The Petitioner alleged that charging interest during the moratorium was wrong. He also claimed that it caused hindrance to his Right to Life under Article 21 of the Constitution [1]. Sharma argued that the aim of the circular would be pointless if there is no waiver on interest. It would lead to an increase in EMIs at a later stage. Thus, there should not be charging of interest during the moratorium period.

The RBI noted the consequences that would arise if the Petitioner’s argument was accepted. It said that the cost of the opportunity would shift from the borrower to the lenders and depositors. It would mean putting at risk the interest of all. The interest on loans is an essential source of income for the banks. Moreover, banks need to sustain reasonable interest margins for viable operations. The Supreme Court gave a week to the RBI to file a counter-affidavit.
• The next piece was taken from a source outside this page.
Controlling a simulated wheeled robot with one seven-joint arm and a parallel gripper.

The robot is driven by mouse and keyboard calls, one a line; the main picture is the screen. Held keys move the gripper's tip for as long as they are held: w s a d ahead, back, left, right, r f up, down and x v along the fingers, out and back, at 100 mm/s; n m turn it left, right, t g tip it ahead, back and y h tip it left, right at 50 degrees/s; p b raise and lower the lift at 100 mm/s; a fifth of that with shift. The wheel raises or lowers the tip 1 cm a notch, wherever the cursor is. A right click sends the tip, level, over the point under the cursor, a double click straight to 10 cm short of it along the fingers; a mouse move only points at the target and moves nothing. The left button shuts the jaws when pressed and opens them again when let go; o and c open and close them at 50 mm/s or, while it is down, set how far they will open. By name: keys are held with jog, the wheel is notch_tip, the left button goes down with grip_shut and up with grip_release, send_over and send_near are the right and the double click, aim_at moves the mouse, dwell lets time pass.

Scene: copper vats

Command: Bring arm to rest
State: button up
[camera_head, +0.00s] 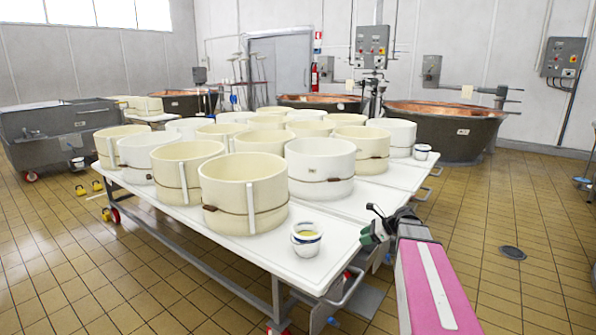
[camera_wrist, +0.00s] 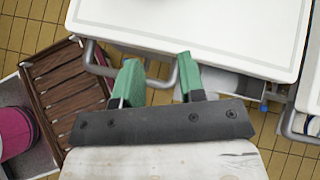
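My gripper (camera_head: 376,228) is at the end of my pink arm, at the right front corner of the white table (camera_head: 345,205). In the wrist view, its two green fingers (camera_wrist: 160,75) stand apart with nothing between them, so it is open and empty. The fingertips point at the table's edge, and the white tabletop (camera_wrist: 200,30) fills the top of that view. How high the fingers are above or beside the edge cannot be told.
A small white cup (camera_head: 306,238) stands on the table's near corner, left of my gripper. Several cream round moulds (camera_head: 245,200) crowd the tabletop. Copper vats (camera_head: 440,130) stand behind. The tiled floor on the right is open around a drain (camera_head: 512,253).

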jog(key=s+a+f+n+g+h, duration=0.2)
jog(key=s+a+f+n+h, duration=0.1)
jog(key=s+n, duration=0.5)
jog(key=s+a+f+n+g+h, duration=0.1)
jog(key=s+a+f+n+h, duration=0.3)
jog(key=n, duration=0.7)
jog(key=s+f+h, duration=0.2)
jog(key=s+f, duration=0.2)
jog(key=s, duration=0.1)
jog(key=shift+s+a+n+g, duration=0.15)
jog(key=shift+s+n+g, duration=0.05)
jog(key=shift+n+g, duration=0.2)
It posted the matter for hearing next week.

Current standing of the RBI on the issue

The Reserve Bank told the Supreme Court that if the interest on six-month moratorium period is waived off, the banks will incur a loss of around Rs 2,01,000 crore. It would also lead to a reduction of the national GDP by 1%. RBI states that the circular issued by it cannot be seen as a waiver of interest on loans. The aim and object of allowing a moratorium was only to defer the payment obligations. The objective of the circular is to ensure the viability of businesses.

In conclusion, the extension of the moratorium will indeed benefit those facing a short-term money crunch. They should make sure to repay the interest as soon as the moratorium period ends. Otherwise, the amount will accrue further interest. Opting for the moratorium could extend their loan tenure by tens of EMIs. It may add to their burden, especially if they have started repaying their loan recently. The people need to calculate the accumulated interest before they take the moratorium. This will enable them to see whether they can pay it back, along with their existing EMIs.